Inshore: There are still plenty of redfish around traditional areas such as docks and other structure, but as temperatures drop fish are on the verge of grouping up into big schools. This should happen any day now and groups of 10-50 fish averaging 6-12 pounds will be a common occurrence on the flats. Trout can still be caught in the rivers, and they are biting well on artificials such as Zman Silver Streakz or most any grub (curly tail or flattail) behind a jighead. There are areas that will produce on each stage of the tide, but if you can pick your tide then fishing the high, outgoing tide is probably best. Extreme cold later in the winter should slow the bite down but for now the fishing is strong.

Little River/North Myrtle Beach (Updated November 2)

Inshore: Captain Patrick "Smiley" Kelly (843-361-7445) reports that even with water clarity low fishing has been strong. Good numbers of slot-sized redfish have been caught on Gulp! baits as well as shrimp, and trout are also eating live shrimp as well as DOA and Vudu shrimp. Black drum are being caught on shrimp fished around structure, and flounder are making up a healthy bycatch for anglers fishing a variety of live baits.
Nearshore: Bull red drum are in the process of moving on but there have been good numbers of king mackerel caught slow-trolling menhaden.
Cherry Grove Pier (843-249-1625) reports that bluefish, some whiting and some spots have been caught off the pier. A few small pompano have also been brought to the deck. With the full pier back online they have seen some kings breaking the water but have yet to land one. Some bull red drum have been caught in the evenings.

Beaufort (Updated November 30)

Redfish: Temperatures haven't gotten especially cold yet, but nonetheless Captain Tuck Scott of Bay Street Outfitters (843-524-5250) in Beaufort reports that redfish are clearly starting to show some winter tendencies. Fish are starting to get into bigger groups, and at low tide Tuck says you can see schools start to come together like they do in the winter. Sight casting the flats with grubs or live bait on moderate, falling tides when there is still some water in the grass has been the best pattern. Even though winter is coming, Tuck advises that anglers should still not discount fishing in the grass. Fish are less likely to be tailing and more likely to be cruising in the grass, and they are eating shrimp before those disappear for the season. On warmer days some fiddler crabs are definitely still out.
Trout: The trout bite has been good recently, and anglers are having success throwing Gulp! shrimp or paddletail grubs on a ¼ ounce jighead. The better fishing is in and around the mouths of creeks on moving water, with the dropping tide the best.
Note that the Hunting Island Pier (843-838-7437) is closed for fishing due to damage from the October storm. Repairs should be completed by the spring.

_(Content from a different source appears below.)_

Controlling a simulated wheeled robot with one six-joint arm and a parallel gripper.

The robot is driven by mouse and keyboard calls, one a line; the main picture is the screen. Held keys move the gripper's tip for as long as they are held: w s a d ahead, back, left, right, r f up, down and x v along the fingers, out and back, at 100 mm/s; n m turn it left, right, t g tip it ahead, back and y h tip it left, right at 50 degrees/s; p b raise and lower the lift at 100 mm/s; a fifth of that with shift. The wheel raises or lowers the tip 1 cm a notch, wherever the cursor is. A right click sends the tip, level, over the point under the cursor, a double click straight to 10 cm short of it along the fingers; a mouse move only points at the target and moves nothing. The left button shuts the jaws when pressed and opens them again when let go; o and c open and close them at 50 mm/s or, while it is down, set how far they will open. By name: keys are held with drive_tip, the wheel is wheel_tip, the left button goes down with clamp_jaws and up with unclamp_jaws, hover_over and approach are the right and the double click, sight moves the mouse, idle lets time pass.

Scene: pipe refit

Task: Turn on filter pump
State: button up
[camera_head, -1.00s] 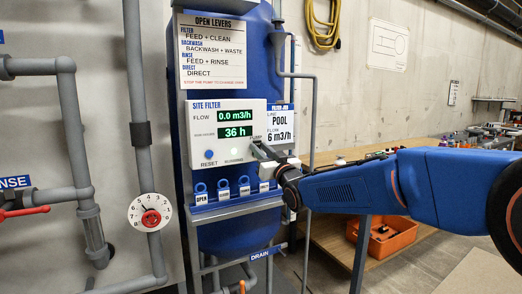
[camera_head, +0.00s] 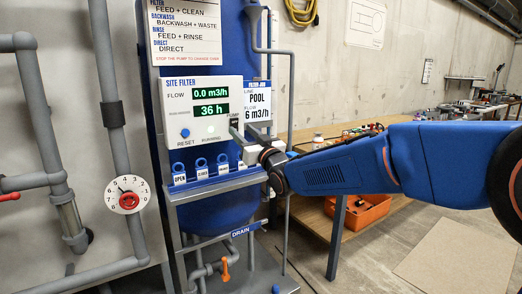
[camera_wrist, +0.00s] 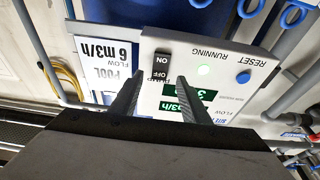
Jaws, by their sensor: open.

Edisto Island (Updated November 28)

Inshore: Captain Ron Davis Jr. (843-513-0143) reports that inshore fishing is at its annual peak. Redfish are biting very well on the flats and in the creeks on cut mullet, live shrimp and cut shrimp. Trout can be caught on the river flats and in the creeks, and they will eat live shrimp, DOA shrimp, and trolled grubs. Sheepshead can be caught around mid-depth hard structure on a variety of crustaceans, and big whiting are abundant in the surf.
Nearshore/offshore: Bull red drum are starting to leave areas like the Edisto Rocks and venture further offshore. Bottom fishing for a variety of species is very good as water temperatures have dropped and brought species closer in.

Greater Murrells Inlet (Updated November 4)

Inshore: Perry's Bait Tackle (843-651-2895) in Murrells Inlet and Captain J of Fishful Thinking Guide Service (843-902-0356) report that inshore fishing for most species is strong, perhaps because of a relative lack of bait in the creeks. Redfish and trout are biting well on live shrimp, Gulp baits, and finger mullet, and black drum are gorging on cut shrimp fished on the bottom. Inside Murrells Inlet spot are tearing up blood worms. Flounder fishing has been surprisingly slow with most of the fish caught undersized.
Surf, pier and jetty: Bull red drum are still biting well on menhaden and mullet fished around the jetties, and there are trout and black drum caught in the surf. Spot, whiting and croaker are also around.

Hilton Head (Updated November 2)

Inshore: Good. Captain Dan "Fishin' Coach" Utley (843-368-2126) reports that fishing activity is still lighter than usual in the area since the hurricane, but inshore trout and redfish are both feeding well. Trout are eating live shrimp as well as Trout Tricks fished in the creeks and sounds, and fish are bigger than usual. Lots of slot-sized redfish are being caught on cut mullet fished on the bottom just outside the marsh grass.